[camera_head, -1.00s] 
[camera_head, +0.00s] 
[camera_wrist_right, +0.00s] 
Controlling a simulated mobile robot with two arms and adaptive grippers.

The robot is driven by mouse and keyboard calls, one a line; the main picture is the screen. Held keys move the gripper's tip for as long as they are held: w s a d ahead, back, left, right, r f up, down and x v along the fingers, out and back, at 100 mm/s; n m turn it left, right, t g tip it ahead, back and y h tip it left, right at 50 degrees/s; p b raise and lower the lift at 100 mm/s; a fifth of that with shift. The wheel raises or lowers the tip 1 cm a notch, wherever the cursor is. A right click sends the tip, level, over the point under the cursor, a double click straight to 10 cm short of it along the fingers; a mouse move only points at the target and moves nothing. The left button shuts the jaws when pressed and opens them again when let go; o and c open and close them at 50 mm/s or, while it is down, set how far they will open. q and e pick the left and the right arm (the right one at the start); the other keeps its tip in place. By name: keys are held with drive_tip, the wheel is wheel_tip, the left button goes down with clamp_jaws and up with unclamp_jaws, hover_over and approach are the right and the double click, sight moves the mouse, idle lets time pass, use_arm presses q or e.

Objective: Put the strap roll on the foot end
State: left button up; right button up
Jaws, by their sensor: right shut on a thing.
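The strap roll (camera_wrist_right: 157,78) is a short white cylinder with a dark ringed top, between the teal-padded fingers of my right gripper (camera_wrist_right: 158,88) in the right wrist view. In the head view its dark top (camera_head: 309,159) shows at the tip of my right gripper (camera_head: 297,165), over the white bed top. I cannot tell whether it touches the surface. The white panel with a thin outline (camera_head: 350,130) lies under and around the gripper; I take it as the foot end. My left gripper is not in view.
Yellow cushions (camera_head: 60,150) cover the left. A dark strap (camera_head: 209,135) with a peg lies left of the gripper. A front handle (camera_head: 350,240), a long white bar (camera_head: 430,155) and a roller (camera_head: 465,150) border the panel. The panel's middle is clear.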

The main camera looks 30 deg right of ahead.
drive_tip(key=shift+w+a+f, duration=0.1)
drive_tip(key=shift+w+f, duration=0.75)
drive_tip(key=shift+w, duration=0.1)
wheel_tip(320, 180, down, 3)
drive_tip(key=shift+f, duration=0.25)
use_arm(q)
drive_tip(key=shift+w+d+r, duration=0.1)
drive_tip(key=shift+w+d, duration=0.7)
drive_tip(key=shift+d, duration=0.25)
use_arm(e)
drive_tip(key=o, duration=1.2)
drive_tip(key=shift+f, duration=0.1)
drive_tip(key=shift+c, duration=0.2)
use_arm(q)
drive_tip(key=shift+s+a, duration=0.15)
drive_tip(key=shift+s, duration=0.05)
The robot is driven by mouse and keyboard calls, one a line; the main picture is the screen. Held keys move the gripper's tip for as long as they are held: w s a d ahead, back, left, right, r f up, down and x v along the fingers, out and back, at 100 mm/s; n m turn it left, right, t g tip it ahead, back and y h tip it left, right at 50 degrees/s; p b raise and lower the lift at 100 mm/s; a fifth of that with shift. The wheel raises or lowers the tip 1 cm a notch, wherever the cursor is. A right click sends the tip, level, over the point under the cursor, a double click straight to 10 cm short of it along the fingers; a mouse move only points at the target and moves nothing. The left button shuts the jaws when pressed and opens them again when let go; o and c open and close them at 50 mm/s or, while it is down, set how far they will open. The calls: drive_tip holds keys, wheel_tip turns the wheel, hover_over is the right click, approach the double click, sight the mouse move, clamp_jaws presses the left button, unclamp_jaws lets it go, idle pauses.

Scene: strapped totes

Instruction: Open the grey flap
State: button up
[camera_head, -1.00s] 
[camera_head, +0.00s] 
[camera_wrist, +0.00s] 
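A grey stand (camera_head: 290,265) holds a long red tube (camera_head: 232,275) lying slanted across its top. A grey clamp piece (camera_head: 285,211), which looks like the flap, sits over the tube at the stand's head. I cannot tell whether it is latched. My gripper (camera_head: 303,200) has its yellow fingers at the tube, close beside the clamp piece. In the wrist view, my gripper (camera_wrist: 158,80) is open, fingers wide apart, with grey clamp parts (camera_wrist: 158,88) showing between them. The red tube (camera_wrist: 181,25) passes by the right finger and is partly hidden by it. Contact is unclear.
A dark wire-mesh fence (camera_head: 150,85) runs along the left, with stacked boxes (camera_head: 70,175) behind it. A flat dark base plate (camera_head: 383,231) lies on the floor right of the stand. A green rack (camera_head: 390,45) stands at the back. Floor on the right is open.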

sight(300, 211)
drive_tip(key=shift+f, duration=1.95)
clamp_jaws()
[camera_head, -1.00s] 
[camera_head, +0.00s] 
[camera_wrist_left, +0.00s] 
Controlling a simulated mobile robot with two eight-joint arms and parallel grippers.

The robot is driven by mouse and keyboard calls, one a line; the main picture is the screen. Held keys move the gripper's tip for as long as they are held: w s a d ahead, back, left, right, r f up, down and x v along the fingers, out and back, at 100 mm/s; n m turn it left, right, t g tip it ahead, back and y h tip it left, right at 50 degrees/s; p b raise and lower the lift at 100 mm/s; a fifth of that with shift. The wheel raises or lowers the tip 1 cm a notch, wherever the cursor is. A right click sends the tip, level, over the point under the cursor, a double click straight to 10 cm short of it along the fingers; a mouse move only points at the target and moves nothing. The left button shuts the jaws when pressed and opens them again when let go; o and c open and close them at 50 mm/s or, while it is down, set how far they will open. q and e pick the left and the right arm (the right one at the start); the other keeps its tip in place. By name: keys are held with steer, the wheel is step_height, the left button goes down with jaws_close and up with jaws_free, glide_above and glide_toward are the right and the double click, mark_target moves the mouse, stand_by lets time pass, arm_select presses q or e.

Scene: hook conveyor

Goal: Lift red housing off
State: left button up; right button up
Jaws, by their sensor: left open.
::::::
Write out every record shown above, word for word.

[camera_head, -1.00s] 
[camera_head, +0.00s] 
[camera_wrist_right, +0.00s] 
Controlling a simulated mobile robot with two arms and adaptive grippers.

The robot is driven by mouse and keyboard calls, one a line; the main picture is the screen. Held keys move the gripper's tip for as long as they are held: w s a d ahead, back, left, right, r f up, down and x v along the fingers, out and back, at 100 mm/s; n m turn it left, right, t g tip it ahead, back and y h tip it left, right at 50 degrees/s; p b raise and lower the lift at 100 mm/s; a fifth of that with shift. The wheel raises or lowers the tip 1 cm a notch, wherever the cursor is. A right click sends the tip, level, over the point under the cursor, a double click straight to 10 cm short of it along the fingers; a mouse move only points at the target and moves nothing. The left button shuts the jaws when pressed and opens them again when let go; o and c open and close them at 50 mm/s or, while it is down, set how far they will open. q and e pick the left and the right arm (the right one at the start); the other keeps its tip in place. By name: keys are held with drive_tip, the wheel is wheel_tip, the left button goes down with clamp_jaws and up with unclamp_jaws, hover_over and approach are the right and the double click, sight moves the mouse, idle lets time pass, use_arm presses q or e.

Objective: Put the strap roll on the foot end
State: left button up; right button up
Jaws, by their sensor: right shut on a thing.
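The strap roll (camera_wrist_right: 157,78) is a short white cylinder with a dark ringed top, between the teal-padded fingers of my right gripper (camera_wrist_right: 158,88) in the right wrist view. In the head view its dark top (camera_head: 309,159) shows at the tip of my right gripper (camera_head: 297,165), over the white bed top. I cannot tell whether it touches the surface. The white panel with a thin outline (camera_head: 350,130) lies under and around the gripper; I take it as the foot end. My left gripper is not in view.
Yellow cushions (camera_head: 60,150) cover the left. A dark strap (camera_head: 209,135) with a peg lies left of the gripper. A front handle (camera_head: 350,240), a long white bar (camera_head: 430,155) and a roller (camera_head: 465,150) border the panel. The panel's middle is clear.

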The main camera looks 30 deg right of ahead.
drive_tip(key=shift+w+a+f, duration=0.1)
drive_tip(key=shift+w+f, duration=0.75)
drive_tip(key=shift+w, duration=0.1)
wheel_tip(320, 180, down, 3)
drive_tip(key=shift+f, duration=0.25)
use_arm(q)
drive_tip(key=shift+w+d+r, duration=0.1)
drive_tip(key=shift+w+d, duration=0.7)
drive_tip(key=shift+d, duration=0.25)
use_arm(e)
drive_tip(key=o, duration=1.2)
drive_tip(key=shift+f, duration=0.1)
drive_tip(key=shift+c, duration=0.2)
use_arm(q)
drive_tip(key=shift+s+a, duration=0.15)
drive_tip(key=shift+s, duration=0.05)
The robot is driven by mouse and keyboard calls, one a line; the main picture is the screen. Held keys move the gripper's tip for as long as they are held: w s a d ahead, back, left, right, r f up, down and x v along the fingers, out and back, at 100 mm/s; n m turn it left, right, t g tip it ahead, back and y h tip it left, right at 50 degrees/s; p b raise and lower the lift at 100 mm/s; a fifth of that with shift. The wheel raises or lowers the tip 1 cm a notch, wherever the cursor is. A right click sends the tip, level, over the point under the cursor, a double click straight to 10 cm short of it along the fingers; a mouse move only points at the target and moves nothing. The left button shuts the jaws when pressed and opens them again when let go; o and c open and close them at 50 mm/s or, while it is down, set how far they will open. The calls: drive_tip holds keys, wheel_tip turns the wheel, hover_over is the right click, approach the double click, sight the mouse move, clamp_jaws presses the left button, unclamp_jaws lets it go, idle pauses.

Scene: strapped totes

Instruction: Open the grey flap
State: button up
[camera_head, -1.00s] 
[camera_head, +0.00s] 
[camera_wrist, +0.00s] 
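A grey stand (camera_head: 290,265) holds a long red tube (camera_head: 232,275) lying slanted across its top. A grey clamp piece (camera_head: 285,211), which looks like the flap, sits over the tube at the stand's head. I cannot tell whether it is latched. My gripper (camera_head: 303,200) has its yellow fingers at the tube, close beside the clamp piece. In the wrist view, my gripper (camera_wrist: 158,80) is open, fingers wide apart, with grey clamp parts (camera_wrist: 158,88) showing between them. The red tube (camera_wrist: 181,25) passes by the right finger and is partly hidden by it. Contact is unclear.
A dark wire-mesh fence (camera_head: 150,85) runs along the left, with stacked boxes (camera_head: 70,175) behind it. A flat dark base plate (camera_head: 383,231) lies on the floor right of the stand. A green rack (camera_head: 390,45) stands at the back. Floor on the right is open.

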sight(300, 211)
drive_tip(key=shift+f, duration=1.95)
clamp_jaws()
[camera_head, -1.00s] 
[camera_head, +0.00s] 
[camera_wrist_left, +0.00s] 
Controlling a simulated mobile robot with two eight-joint arms and parallel grippers.

The robot is driven by mouse and keyboard calls, one a line; the main picture is the screen. Held keys move the gripper's tip for as long as they are held: w s a d ahead, back, left, right, r f up, down and x v along the fingers, out and back, at 100 mm/s; n m turn it left, right, t g tip it ahead, back and y h tip it left, right at 50 degrees/s; p b raise and lower the lift at 100 mm/s; a fifth of that with shift. The wheel raises or lowers the tip 1 cm a notch, wherever the cursor is. A right click sends the tip, level, over the point under the cursor, a double click straight to 10 cm short of it along the fingers; a mouse move only points at the target and moves nothing. The left button shuts the jaws when pressed and opens them again when let go; o and c open and close them at 50 mm/s or, while it is down, set how far they will open. q and e pick the left and the right arm (the right one at the start); the other keeps its tip in place. By name: keys are held with steer, the wheel is step_height, the left button goes down with jaws_close and up with jaws_free, glide_above and glide_toward are the right and the double click, mark_target moves the mouse, stand_by lets time pass, arm_select presses q or e.

Scene: hook conveyor

Goal: Lift red housing off
State: left button up; right button up
Jaws, by their sensor: left open.

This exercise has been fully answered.